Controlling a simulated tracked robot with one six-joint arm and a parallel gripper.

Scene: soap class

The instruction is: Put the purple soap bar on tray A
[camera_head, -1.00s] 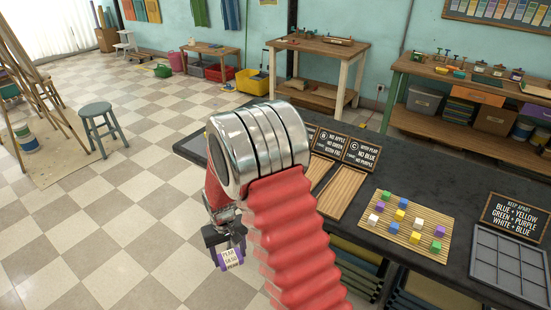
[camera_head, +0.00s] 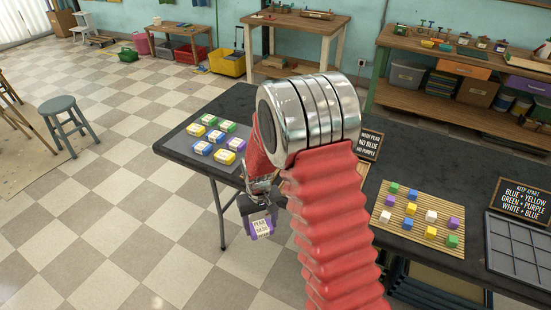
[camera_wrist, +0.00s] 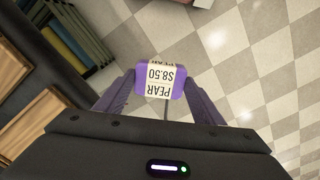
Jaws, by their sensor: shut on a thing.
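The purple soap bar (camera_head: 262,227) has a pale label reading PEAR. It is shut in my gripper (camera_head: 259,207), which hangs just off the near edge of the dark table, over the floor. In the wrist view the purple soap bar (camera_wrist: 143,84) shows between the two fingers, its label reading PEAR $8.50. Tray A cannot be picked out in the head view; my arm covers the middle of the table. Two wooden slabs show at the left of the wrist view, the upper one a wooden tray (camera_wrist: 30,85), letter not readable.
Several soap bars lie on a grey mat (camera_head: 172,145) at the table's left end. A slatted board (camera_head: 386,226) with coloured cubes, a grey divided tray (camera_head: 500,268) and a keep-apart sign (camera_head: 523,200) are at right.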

* * *

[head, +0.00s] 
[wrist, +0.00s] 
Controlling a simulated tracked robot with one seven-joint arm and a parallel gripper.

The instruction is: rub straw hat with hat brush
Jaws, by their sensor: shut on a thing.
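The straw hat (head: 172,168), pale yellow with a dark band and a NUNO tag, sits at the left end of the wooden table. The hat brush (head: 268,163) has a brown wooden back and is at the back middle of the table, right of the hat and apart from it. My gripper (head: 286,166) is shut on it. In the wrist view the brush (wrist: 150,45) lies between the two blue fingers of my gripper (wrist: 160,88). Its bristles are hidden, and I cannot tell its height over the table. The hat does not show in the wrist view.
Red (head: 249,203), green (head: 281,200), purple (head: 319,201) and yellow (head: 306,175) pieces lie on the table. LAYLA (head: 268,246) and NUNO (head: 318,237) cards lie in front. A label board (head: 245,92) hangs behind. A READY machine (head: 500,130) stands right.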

...

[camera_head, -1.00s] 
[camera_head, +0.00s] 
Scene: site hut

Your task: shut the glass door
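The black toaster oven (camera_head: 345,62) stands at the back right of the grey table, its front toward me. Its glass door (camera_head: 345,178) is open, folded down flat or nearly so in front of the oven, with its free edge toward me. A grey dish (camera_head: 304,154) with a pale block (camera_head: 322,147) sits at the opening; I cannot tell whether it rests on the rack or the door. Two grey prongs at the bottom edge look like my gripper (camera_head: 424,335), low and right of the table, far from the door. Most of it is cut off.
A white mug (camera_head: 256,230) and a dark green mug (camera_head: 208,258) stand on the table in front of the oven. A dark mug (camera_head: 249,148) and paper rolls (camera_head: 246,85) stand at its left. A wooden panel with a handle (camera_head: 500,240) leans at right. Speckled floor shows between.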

Given instruction -
Write out every line of the listing that holds the word "parallel".

Written reply -
Controlling a simulated tracked robot with one six-joint arm and a parallel gripper.
Controlling a simulated tracked robot with one seven-joint arm and a parallel gripper.

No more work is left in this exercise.